# [Work to complete]
In the material below, please retype the lines from the very first through the one with "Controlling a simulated", exactly and without pictures.

--- begin ---

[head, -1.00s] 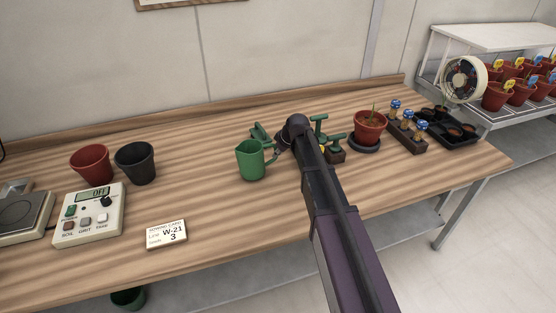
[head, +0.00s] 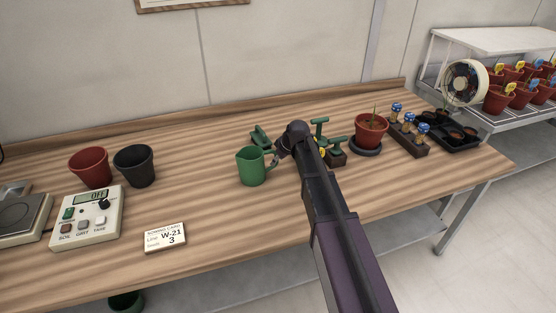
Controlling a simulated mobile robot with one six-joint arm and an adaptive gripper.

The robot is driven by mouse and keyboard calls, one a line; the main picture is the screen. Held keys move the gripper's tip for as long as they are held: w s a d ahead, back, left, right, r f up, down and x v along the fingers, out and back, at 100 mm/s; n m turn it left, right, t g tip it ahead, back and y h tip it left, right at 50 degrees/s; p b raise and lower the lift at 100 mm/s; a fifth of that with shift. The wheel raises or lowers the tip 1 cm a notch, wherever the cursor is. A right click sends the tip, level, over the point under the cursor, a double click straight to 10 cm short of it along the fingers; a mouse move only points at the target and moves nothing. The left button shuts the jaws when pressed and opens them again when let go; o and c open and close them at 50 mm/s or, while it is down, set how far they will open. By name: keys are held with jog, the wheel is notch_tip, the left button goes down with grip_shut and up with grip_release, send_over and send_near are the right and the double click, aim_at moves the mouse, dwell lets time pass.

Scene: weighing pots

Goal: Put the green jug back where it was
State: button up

--- end ---

# [Exercise result]
[head, -1.00s] 
[head, +0.00s] 
Controlling a simulated mobile robot with one six-joint arm and an adaptive gripper.

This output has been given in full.